Forum C: Numeralität – eine unterschätzte Domäne der Grundbildung?

Das Konzept „Numeralität als soziale Praxis“

In ihrem Vortrag erläutert Prof. Dr. Christine Zeuner das Konzept der Numeralität als soziale Praxis, das jeglichen Gebrauch und jegliche Anwendung mathematischer Fähigkeiten und Kenntnisse im Rahmen alltäglicher Handlungen bezeichnet. Es wird danach gefragt, warum Menschen bestimmte numerale Praktiken anwenden und in welchem Kontext sie es tun. Es wird nicht nach deren Niveau und dem adäquaten Einsatz gefragt. Damit steht das Konzept im Gegensatz zu der Annahme, dass Mathematik oder Rechnen eine neutrale Kulturtechnik ist. Vielmehr plädiert die Professorin anzuerkennen, dass es vielfältige Anwendungssituationen und –strategien von numeralen Praktiken gibt, die sich immer auch auf gesellschaftliches Wissen beziehen, innerhalb derer Menschen Mathematik lernen und anwenden.

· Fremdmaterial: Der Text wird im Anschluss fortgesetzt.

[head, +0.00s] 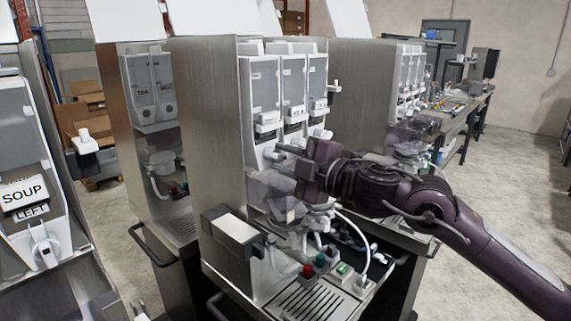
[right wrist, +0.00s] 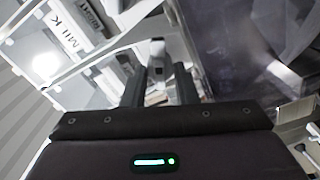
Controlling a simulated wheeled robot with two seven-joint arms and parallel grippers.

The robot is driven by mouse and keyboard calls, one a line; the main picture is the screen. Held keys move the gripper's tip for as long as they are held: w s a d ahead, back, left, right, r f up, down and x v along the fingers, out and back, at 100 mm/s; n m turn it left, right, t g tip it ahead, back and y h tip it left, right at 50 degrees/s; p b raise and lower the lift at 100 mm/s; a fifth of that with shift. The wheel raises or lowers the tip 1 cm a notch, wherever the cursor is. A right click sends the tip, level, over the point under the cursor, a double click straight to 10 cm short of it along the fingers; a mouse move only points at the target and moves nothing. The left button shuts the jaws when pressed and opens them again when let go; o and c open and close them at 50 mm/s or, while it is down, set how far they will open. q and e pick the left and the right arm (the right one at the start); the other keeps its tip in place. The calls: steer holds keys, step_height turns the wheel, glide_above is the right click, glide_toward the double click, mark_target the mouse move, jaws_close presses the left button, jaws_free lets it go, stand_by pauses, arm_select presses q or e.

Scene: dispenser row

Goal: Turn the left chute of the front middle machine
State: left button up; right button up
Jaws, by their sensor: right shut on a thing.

Numerale Praktiken im Alter

Dr. Melanie Benz-Gydat stellt im Anschluss das Teilprojekt „Numeralität als soziale Praxis im Wandel der Zeit“ vor, in dem untersucht wurde, wo und in welcher Form Numeralität im Alltag älterer Menschen (64-92 Jahre) vorkommt. Die Auswertung der Interviews zeigt, dass numerale Praktiken in vielfältiger Weise in verschiedenen Lebensbereichen angewendet werden. So etwa bei der Lebensmittelzubereitung beim Abwiegen von Zutaten eines Kochrezeptes, in der Gesundheitsvorsorge bei der regelmäßigen Blutdruckmessung oder in der privaten Buchhaltung beim Führen eines Haushaltsbuches. Numerale Praktiken sind im Alltag und der Lebenswelt der Personen fest integriert und von übergeordneten sozialen Praktiken bestimmt, wie z.B. den Bedingungen des Renten- oder Gesundheitssystem. Es wird deutlich, dass Menschen unabhängig ihres formalen mathematischen Wissens numerale Praktiken in unterschiedlichen Situationen einsetzen, weiterentwickeln und subjektiv begründen.

Numerale Praktiken im Umgang mit knappen Finanzen

Katharina Angermeier und Dr. Wiebke Curdt geben einen Einblick in numerale Praktiken im Umgang mit knappen Finanzen von Menschen mit Lernschwierigkeiten und von Menschen in Überschuldungen. Es wird deutlich, dass eine Vielzahl von Faktoren die Anwendung numeraler Praktiken beeinflussen, wie z.B. die sozioökonomische Ausstattung (z.B. die Höhe und Regelmäßigkeit von Einkommen), die formalen Kontakte zu Behörden (z.B. Jobcenter), soziale Beziehungen (Familie, Partnerschaft, Freunde und professionell Tätige) oder die individuellen Fähigkeiten und subjektiven Bedeutungszuschreibungen, auf die die Personen im Sinne von Ressourcen zurückgreifen können. Bei der Gegenüberstellung der beiden Kontexte wird schnell deutlich, wie sich die Einflussfaktoren verschieben und welche numeralen Strategien im Umgang mit knappen Finanzen jeweils angewandt werden.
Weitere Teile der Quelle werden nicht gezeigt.